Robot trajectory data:
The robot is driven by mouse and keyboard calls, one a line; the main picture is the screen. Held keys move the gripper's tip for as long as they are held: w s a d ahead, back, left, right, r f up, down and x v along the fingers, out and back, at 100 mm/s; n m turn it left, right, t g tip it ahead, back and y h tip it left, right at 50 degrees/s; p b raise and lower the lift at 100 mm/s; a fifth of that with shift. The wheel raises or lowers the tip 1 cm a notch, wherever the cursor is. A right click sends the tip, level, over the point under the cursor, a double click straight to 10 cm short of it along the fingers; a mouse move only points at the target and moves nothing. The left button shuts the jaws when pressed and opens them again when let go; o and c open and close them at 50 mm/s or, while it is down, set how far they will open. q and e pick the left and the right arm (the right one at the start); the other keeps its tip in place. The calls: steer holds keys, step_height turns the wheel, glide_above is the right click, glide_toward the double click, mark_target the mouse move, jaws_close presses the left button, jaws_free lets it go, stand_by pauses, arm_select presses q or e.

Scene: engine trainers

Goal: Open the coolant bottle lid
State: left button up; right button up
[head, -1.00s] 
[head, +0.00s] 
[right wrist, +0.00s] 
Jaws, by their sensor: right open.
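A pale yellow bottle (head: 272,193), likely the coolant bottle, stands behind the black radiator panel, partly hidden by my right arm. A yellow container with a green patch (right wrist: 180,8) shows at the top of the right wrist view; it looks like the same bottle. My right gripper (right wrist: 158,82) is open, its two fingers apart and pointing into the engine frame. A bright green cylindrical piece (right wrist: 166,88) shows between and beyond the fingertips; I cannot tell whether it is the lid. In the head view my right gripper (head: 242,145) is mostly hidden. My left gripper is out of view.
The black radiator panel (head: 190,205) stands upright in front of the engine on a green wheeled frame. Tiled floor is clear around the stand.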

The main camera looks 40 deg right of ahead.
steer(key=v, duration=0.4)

...

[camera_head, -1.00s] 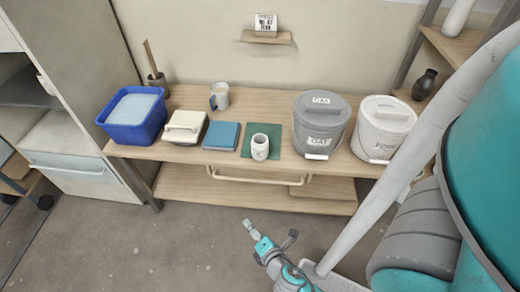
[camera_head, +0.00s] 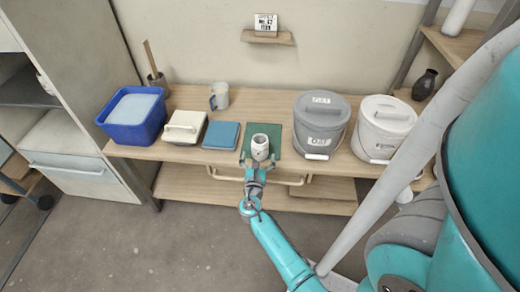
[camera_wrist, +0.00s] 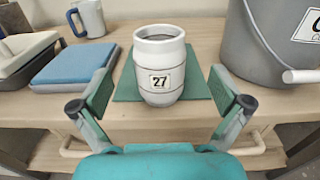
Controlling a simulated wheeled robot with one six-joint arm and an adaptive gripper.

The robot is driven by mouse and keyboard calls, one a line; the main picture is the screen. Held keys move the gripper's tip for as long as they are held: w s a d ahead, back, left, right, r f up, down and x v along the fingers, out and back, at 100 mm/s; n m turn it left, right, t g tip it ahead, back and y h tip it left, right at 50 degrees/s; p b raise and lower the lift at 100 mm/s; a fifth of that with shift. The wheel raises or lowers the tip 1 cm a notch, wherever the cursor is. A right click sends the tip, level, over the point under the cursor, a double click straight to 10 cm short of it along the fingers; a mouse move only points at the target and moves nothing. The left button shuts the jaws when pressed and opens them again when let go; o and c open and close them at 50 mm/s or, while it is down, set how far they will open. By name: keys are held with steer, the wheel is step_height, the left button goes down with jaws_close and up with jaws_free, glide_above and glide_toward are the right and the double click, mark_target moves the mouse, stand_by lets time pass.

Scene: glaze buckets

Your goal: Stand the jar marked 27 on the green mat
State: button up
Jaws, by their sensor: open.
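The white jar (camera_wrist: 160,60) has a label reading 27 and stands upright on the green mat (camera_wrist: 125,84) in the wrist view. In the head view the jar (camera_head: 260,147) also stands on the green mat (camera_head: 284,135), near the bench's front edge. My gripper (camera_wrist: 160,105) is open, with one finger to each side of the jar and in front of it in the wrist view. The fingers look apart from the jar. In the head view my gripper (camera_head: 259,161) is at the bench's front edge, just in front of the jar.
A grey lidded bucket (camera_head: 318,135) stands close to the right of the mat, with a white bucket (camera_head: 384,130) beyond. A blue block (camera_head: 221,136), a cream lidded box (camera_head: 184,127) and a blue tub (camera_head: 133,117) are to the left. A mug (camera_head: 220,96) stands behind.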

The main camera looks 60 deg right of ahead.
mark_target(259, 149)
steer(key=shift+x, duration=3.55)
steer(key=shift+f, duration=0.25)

BRIEF –
Every line of the listing that holds "State" is to be counted; give only the resulting number.

COMPLETED TASK –
2